In the listing below, find the line containing "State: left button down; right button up" and the line containing "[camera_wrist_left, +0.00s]". Repeat exactly those two lines and every line between them, nothing more.
start
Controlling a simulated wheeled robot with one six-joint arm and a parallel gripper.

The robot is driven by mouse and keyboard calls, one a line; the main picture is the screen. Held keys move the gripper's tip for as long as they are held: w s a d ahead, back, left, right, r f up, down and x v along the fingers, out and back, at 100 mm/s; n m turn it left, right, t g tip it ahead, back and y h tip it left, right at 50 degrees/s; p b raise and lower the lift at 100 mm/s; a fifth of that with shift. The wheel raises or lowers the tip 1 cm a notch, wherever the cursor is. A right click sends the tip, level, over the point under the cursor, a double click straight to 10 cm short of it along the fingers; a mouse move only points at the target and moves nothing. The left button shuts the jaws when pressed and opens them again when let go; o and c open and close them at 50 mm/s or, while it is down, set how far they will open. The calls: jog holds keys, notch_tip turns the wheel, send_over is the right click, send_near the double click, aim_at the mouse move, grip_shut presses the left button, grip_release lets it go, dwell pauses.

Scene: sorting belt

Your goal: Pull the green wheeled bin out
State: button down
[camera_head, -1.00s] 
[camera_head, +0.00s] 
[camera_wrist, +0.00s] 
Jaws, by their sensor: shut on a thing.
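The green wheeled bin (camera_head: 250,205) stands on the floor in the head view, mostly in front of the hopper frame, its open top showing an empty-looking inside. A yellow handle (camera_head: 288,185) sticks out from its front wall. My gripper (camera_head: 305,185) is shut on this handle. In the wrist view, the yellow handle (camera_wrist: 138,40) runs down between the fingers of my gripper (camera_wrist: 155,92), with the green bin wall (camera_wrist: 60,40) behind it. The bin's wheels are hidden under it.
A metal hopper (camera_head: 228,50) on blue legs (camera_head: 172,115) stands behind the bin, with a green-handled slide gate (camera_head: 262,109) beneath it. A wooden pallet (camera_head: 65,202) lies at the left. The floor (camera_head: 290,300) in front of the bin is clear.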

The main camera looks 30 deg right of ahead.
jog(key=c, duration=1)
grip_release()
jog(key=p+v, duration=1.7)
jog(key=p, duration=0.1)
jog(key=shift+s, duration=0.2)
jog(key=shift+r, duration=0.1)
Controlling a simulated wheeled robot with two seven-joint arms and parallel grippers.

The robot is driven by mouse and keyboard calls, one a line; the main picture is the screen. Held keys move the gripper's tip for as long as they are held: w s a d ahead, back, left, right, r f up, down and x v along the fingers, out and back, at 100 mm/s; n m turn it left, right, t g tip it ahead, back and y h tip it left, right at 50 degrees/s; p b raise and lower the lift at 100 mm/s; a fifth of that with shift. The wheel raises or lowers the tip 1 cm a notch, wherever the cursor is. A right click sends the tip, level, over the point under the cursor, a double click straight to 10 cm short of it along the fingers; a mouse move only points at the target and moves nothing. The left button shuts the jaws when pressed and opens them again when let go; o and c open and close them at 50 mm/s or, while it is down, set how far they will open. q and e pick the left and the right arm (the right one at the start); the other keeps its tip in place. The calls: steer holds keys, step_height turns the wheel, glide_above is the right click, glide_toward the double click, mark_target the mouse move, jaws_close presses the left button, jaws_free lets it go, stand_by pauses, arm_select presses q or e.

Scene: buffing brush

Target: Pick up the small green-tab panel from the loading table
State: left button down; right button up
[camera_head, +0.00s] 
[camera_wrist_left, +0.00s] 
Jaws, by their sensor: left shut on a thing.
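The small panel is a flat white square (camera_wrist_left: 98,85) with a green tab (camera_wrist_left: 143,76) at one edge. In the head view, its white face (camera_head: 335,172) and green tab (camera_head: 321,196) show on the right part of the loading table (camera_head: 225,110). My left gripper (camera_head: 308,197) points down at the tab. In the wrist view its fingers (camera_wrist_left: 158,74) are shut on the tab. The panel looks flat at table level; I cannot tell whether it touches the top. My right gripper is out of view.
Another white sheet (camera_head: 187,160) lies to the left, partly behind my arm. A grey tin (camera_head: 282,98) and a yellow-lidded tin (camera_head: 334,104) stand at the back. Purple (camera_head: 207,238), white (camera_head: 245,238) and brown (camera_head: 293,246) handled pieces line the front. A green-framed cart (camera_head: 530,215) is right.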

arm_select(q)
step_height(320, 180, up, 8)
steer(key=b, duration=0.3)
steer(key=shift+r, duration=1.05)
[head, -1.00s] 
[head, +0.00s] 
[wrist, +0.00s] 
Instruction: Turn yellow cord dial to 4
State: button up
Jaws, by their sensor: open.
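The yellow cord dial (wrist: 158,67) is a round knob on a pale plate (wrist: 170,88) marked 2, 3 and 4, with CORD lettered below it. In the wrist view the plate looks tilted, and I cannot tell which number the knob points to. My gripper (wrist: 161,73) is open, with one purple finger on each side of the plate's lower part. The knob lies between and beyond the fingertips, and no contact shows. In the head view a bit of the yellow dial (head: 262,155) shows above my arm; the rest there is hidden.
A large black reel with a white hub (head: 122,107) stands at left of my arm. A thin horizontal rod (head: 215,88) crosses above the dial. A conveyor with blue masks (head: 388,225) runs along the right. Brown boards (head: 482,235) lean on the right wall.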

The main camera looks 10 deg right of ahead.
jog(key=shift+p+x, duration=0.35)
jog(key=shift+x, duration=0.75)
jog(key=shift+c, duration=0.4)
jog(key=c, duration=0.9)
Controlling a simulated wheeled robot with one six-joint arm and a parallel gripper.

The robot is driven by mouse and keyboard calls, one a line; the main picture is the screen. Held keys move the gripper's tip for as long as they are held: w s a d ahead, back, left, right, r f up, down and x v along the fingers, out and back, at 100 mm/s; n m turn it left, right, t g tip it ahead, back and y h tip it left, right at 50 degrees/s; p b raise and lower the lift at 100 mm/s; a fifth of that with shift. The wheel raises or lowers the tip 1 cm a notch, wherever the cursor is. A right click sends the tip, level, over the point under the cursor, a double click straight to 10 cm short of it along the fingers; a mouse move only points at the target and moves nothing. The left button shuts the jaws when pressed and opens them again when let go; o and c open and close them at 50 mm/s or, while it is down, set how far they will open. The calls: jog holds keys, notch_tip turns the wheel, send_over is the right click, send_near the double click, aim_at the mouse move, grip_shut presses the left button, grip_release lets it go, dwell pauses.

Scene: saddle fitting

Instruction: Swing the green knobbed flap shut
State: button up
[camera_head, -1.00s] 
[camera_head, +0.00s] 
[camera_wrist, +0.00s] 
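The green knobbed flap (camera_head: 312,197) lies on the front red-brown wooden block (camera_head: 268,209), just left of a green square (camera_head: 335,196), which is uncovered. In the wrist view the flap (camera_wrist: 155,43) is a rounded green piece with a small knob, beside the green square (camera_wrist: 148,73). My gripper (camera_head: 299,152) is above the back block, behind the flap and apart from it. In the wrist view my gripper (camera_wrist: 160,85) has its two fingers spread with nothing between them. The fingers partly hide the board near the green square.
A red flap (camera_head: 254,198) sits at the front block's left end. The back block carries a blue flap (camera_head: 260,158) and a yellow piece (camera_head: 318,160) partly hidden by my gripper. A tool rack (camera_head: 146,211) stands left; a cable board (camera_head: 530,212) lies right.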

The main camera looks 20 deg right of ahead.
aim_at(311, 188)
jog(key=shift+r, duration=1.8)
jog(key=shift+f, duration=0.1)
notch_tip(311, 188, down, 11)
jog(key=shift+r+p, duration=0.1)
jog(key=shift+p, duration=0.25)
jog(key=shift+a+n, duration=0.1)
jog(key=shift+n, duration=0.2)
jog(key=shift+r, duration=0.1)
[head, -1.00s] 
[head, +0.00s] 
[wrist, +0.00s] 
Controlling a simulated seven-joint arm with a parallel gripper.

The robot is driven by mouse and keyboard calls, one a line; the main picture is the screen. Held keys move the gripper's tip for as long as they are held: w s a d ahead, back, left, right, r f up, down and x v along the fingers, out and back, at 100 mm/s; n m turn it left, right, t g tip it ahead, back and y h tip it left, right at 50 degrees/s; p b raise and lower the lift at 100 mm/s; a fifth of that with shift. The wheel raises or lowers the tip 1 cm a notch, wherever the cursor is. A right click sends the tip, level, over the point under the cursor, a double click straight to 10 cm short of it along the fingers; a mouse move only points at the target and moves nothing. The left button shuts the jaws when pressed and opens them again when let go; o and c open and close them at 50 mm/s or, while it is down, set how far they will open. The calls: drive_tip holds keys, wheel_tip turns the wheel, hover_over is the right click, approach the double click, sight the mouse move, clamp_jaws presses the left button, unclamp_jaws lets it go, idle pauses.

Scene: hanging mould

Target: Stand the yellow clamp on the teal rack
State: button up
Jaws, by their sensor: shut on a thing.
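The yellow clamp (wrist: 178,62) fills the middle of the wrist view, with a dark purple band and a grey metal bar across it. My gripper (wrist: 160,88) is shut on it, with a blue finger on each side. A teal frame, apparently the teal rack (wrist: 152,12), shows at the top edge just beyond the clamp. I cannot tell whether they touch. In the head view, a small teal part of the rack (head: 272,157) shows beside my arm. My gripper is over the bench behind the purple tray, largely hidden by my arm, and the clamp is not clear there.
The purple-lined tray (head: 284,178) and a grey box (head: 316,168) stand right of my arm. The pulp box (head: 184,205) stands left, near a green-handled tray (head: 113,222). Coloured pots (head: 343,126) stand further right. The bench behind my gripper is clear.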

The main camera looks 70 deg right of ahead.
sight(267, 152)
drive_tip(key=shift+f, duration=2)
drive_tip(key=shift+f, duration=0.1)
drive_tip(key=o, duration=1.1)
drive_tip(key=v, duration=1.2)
end
**Exercise output:**
State: left button down; right button up
[camera_head, +0.00s] 
[camera_wrist_left, +0.00s] 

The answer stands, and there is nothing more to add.